Working for a church can be hard. Really hard. A pastor’s life and job is extremely complex. Consider this: A pastor’s employment, their deep personal faith, and personal family life are all wrapped up into one big interdependent situation.
It can feel lonely at times. It’s hard to quantify if you’re doing well and making a difference.
Discouragement runs rampant in the pastorate. And this doesn’t just affect pastors, but all church staff of any type. The complexities of church work coupled with its integration of personal life and faith values makes for a daunting career. Church staff do not get enough encouragement. Your staff, no matter how many there are, do not get enough encouragement.
You may thank them periodically, a church member may say thank you during pastor appreciation month, you might even have a small financial bonus system set up in place to tell staff they’re doing a great job.
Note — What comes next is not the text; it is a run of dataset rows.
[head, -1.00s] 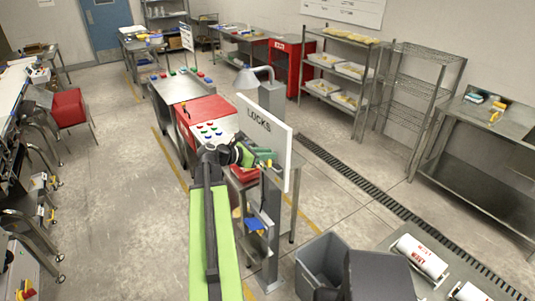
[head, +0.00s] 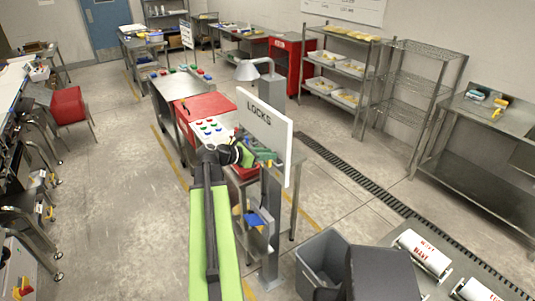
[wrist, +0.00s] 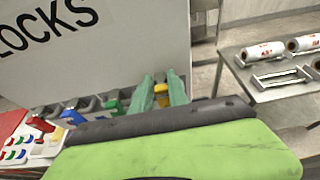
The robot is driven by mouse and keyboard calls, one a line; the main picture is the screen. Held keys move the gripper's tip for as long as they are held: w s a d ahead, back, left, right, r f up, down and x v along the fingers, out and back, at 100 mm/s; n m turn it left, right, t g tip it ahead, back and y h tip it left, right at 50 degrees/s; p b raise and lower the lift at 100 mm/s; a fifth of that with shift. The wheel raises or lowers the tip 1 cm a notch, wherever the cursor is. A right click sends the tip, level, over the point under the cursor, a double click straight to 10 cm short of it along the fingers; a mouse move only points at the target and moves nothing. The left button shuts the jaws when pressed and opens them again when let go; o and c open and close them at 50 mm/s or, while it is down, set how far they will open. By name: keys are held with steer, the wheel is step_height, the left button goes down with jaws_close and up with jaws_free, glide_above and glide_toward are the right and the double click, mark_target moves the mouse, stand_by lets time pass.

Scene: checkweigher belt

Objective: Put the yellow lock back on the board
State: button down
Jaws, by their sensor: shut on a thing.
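The white board marked LOCKS (head: 264,130) stands upright beside my gripper in the head view. It also fills the upper left of the wrist view (wrist: 100,50). My gripper (wrist: 162,90) has two green fingers, shut on the yellow lock (wrist: 161,96), which shows between them. Its lower part is hidden behind my arm. Left of the fingers, along the board's lower edge, are a green lock (wrist: 113,107), a blue lock (wrist: 73,116) and a red lock (wrist: 41,124). In the head view my gripper (head: 266,157) is at the board's near face; the yellow lock cannot be made out there.
A grey bin (head: 320,260) stands on the floor at lower right. A table with white rolls (wrist: 264,52) is right of the fingers.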

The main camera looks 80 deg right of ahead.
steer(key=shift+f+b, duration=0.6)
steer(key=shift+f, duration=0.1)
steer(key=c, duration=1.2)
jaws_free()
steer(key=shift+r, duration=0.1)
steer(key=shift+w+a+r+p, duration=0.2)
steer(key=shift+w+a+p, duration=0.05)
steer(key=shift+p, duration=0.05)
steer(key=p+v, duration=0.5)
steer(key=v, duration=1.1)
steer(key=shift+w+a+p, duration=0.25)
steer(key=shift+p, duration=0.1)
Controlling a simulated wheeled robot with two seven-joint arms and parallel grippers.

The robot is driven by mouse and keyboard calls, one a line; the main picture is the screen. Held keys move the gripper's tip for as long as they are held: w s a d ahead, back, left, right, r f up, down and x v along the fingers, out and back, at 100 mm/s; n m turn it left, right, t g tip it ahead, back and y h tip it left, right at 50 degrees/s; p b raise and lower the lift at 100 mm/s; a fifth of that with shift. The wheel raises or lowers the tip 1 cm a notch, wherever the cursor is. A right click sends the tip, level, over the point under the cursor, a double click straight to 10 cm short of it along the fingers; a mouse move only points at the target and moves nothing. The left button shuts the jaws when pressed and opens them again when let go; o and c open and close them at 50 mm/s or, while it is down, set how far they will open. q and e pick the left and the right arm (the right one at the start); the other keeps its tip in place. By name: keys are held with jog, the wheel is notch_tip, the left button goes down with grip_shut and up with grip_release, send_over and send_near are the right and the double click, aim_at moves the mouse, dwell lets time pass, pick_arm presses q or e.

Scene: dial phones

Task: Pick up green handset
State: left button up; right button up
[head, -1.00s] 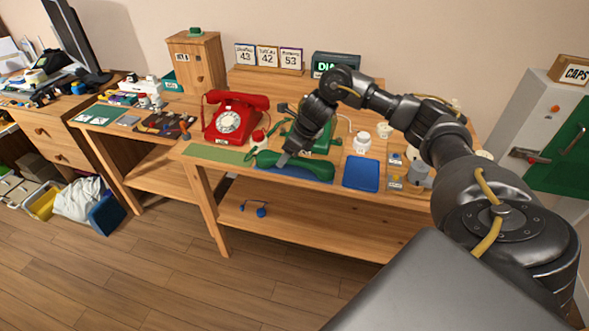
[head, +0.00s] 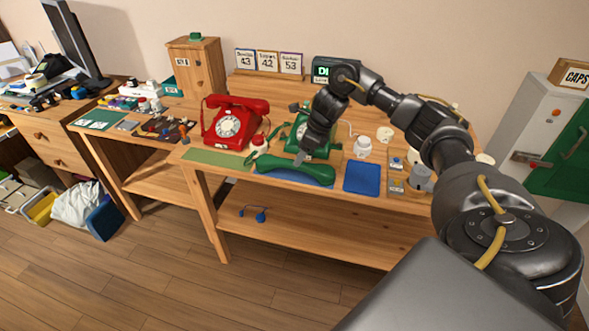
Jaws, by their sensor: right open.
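The green handset (head: 285,172) lies near the front edge of the wooden table, on a blue mat (head: 318,181). The green phone body (head: 322,153) stands behind it, partly hidden by my right gripper. My right gripper (head: 300,158) points down just above and behind the handset's middle. It is open and empty, and its fingers look apart from the handset, though the small gap is hard to judge. My left gripper is not in view.
A red dial phone (head: 233,121) stands to the left, with its handset on top. A flat blue pad (head: 362,177), a white jar (head: 363,146) and small switch boxes (head: 396,175) are to the right. A green mat (head: 217,157) lies bare at front left.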

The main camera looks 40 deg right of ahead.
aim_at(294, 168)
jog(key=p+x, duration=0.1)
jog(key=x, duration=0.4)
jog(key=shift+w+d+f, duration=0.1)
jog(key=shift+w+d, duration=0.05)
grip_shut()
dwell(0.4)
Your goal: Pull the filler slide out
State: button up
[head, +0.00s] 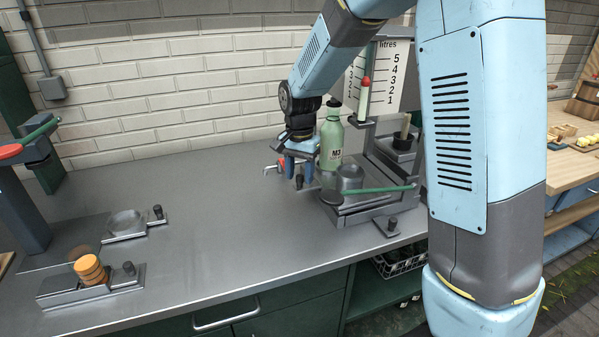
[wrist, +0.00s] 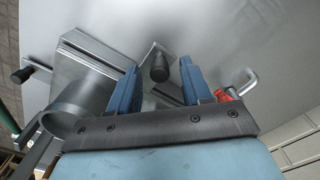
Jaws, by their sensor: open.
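The filler (head: 375,205) is a grey metal stand with a litre scale (head: 385,75) behind it. A slide plate with an upright black knob (head: 299,181) sticks out at its left side. The wrist view shows this knob (wrist: 159,67) between my two blue fingers, with no contact that I can make out. My gripper (head: 290,170) is open and points down there; it also shows in the wrist view (wrist: 158,72). A second black knob (head: 391,224) is on a plate at the filler's front. I cannot tell which plate is the filler slide.
A green M3 bottle (head: 331,140) stands close to my gripper. A metal cup (head: 350,178) and a green lever (head: 375,190) are on the filler. A red-handled tap (wrist: 228,95) is beside my finger. Two knobbed slides (head: 90,285) lie left; the middle counter is clear.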

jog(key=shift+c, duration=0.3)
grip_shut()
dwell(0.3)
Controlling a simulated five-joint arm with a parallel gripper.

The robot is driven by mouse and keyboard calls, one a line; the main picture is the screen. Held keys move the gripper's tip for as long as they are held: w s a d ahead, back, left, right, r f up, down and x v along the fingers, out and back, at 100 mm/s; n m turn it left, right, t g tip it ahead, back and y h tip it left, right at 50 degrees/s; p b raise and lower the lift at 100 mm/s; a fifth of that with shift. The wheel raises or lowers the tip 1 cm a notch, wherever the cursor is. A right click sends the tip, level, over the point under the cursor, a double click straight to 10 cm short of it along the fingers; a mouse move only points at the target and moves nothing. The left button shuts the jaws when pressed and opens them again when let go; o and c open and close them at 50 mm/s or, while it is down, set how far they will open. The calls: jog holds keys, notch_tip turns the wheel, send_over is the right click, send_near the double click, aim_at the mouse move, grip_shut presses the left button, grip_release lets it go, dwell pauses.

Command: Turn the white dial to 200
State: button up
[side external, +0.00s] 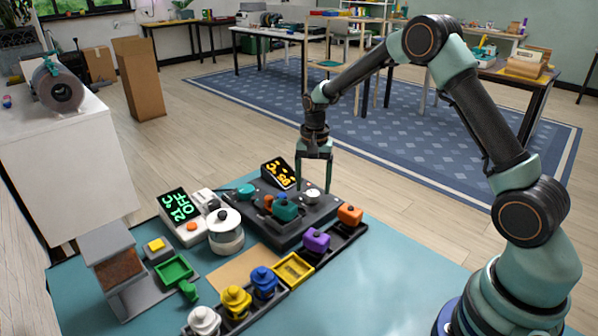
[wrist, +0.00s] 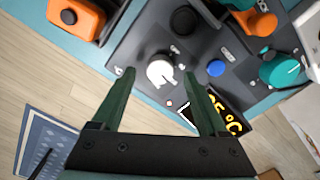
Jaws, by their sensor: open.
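The white dial (side external: 312,195) sits on the dark control panel (side external: 262,226), near its right end. In the wrist view the white dial (wrist: 160,73) shows a dark pointer mark and a small scale label beside it. My gripper (side external: 314,187) points down over the dial, its two fingers apart. In the wrist view the open gripper (wrist: 159,71) has one finger on each side of the dial, with gaps showing; contact is not visible. An amber display (side external: 279,173) stands at the panel's back; its wrist-view part (wrist: 227,112) reads partly "5 °C", the rest hidden by a finger.
Other panel controls include a blue button (wrist: 216,68), a teal knob (wrist: 280,70) and an orange knob (wrist: 255,22). An orange block (side external: 350,214) and a purple block (side external: 316,240) sit in a tray beside the panel. A device with a green display (side external: 181,205) stands left.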

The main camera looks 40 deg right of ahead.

But in my experience, nothing shows more encouragement than a simple note.
Write out a very short simple letter to someone on staff who you think is doing a great job. Depending on the size of your staff, do it weekly, or monthly. It only needs to be a few sentence long and acknowledging something they’ve done recently that went well. Or write a note expressing you are praying for them in a personal situation you happen to know about and you believe they can persevere. But write it out by hand or at least print it out on a nice sheet of paper and sign by hand with ink. Put their name on an envelope and just leave it in their staff mailbox while you leave for the evening. Don’t send an email…it’s too impersonal. Writing something out shows care and that you took the time to really craft your words.
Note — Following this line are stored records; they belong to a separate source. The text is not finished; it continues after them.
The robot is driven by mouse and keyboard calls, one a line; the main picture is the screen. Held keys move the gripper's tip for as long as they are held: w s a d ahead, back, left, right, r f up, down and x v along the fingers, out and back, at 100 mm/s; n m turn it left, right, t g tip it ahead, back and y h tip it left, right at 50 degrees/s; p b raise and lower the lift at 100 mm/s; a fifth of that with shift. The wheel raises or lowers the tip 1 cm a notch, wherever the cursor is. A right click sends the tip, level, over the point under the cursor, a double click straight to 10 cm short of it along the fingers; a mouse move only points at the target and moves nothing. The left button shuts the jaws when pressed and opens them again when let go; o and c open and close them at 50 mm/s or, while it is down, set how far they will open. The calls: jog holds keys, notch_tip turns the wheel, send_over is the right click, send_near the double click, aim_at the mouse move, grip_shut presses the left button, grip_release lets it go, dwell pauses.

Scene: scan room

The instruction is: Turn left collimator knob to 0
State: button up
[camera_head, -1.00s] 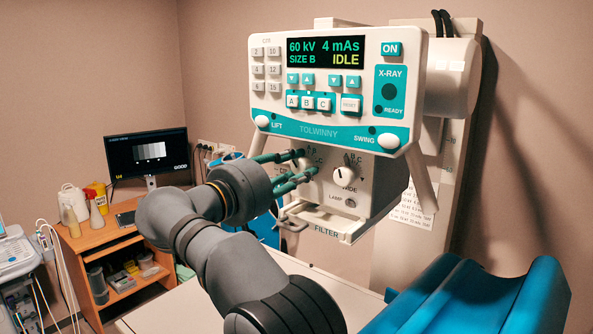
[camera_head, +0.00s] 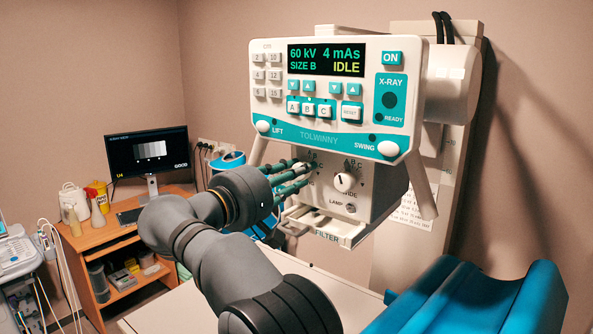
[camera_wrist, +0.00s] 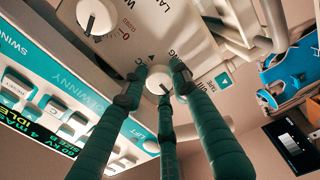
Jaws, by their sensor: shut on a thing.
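The left collimator knob (camera_wrist: 158,80) is a small round white knob with a dark pointer mark. In the wrist view it sits between the teal fingertips of my gripper (camera_wrist: 158,88), which are closed around it. In the head view the fingers (camera_head: 305,176) reach the left side of the collimator front (camera_head: 372,204) and largely hide this knob. The scale around it is mostly covered, so its reading cannot be told. The right collimator knob (camera_head: 346,182) is white with a dark pointer; it also shows in the wrist view (camera_wrist: 97,17), beside a red 0.
The control console (camera_head: 318,137) overhangs the collimator closely above my fingers. A filter tray with a handle (camera_head: 325,226) is below them. A blue padded support (camera_head: 480,295) is at lower right. A desk with a monitor (camera_head: 146,152) stands at the left.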

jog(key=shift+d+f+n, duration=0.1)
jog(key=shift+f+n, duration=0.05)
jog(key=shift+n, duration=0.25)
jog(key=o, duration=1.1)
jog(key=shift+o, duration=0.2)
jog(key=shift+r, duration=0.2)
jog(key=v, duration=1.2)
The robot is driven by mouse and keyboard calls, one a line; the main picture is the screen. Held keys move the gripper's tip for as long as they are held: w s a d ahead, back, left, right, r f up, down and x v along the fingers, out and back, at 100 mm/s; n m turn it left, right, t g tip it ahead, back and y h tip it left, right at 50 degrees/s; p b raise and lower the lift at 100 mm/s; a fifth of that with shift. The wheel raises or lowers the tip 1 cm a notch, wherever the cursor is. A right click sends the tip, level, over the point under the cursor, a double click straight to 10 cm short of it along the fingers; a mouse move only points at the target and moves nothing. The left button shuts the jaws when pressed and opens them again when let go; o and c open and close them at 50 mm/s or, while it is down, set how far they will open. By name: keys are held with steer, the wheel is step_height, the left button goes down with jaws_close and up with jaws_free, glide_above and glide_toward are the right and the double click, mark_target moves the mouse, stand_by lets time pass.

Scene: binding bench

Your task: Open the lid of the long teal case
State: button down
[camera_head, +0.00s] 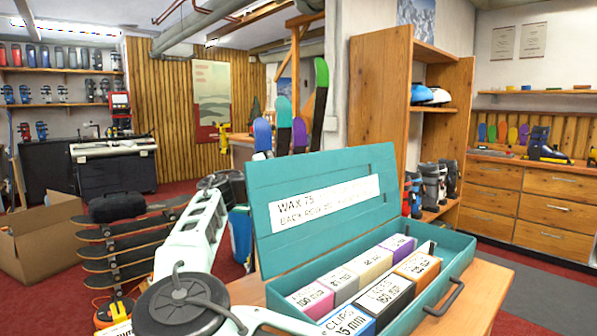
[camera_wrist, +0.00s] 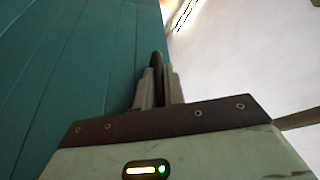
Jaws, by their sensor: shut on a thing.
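The long teal case (camera_head: 462,256) stands on a wooden bench. Several labelled boxes, such as a black one (camera_head: 384,302) and an orange one (camera_head: 418,266), stand inside. In the wrist view, the teal lid (camera_wrist: 70,70) fills the left side. My gripper (camera_wrist: 158,75) is shut beside the lid's face, with a narrow dark piece between its fingertips; I cannot tell its exact shape. In the head view my gripper's fingers are hidden behind the lid.
The bare bench top (camera_head: 488,290) shows right of the case. A dark handle (camera_head: 447,298) juts from the case's near side. Stacked skateboards (camera_head: 125,245) and a cardboard box (camera_head: 45,235) stand left. A wooden shelf unit (camera_head: 378,110) and drawers (camera_head: 545,205) stand behind.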

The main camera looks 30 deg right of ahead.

Frank Blake, former CEO of Home Depot, took this approach. As the fourth largest retailer in the US, Blake couldn’t write a personal letter to each employee. But he did write several dozen every month and he based them on information store managers had sent him. At first, employees thought they were fake, but as more and more people got them with personalized information about the work they were doing, word spread that it really was his handwriting. Morale increased exponentially among the workforce. Why? Because it showed the guy at the top actually cared.
In the last two churches I worked for, I did this. Sometimes I included a small gift card to a local coffee shop or restaurant and I encouraged them to leave work early and enjoy the day. After several months of doing this, I realized three things:
- It forced me to remember that everyone on my team had value.
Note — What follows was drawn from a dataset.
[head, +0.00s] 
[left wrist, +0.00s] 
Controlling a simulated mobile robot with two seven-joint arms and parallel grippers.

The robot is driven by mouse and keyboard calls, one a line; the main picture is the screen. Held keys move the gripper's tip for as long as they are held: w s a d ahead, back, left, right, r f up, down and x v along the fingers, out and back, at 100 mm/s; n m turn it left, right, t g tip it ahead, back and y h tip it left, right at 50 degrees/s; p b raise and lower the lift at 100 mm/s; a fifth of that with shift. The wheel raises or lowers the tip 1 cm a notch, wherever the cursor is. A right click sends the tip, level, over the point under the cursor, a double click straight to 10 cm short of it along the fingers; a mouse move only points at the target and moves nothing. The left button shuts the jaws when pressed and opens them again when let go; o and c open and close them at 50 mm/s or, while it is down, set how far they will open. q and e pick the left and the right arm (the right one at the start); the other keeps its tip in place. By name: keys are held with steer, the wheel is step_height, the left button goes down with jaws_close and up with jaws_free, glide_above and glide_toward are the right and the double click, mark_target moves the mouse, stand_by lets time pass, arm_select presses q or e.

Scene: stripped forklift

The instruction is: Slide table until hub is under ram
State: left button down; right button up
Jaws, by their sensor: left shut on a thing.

- It reminded me to pray for them as I wrote out their letter.
- I realized I enjoyed myself and it brought a sense of encouragement to me. It told me, “I was making a difference in this staff person’s life also.”
It makes a difference, I promise. On one occasion, I sent a coworker a letter during a time I knew he was struggling. Months later, he confided in me that he was considering resigning during that difficult time. Then he got my letter. He’s still at the same church, writing letters of his own.
If you are a pastor, write your staff encouraging notes. Show them you do care and think about them and know they’re struggling and want them to succeed and that you believe in them! If you’re a church leader or board member, write the pastor a note expressing the same. If you’re a volunteer, write your leader or other volunteers a note. It will make a difference. It will encourage them.
There was one more thing I realized after doing this for so long: I wished someone had written me the notes I was sending. I think it would have encouraged me.
Pastors and church leaders, what do you do to encourage your staff?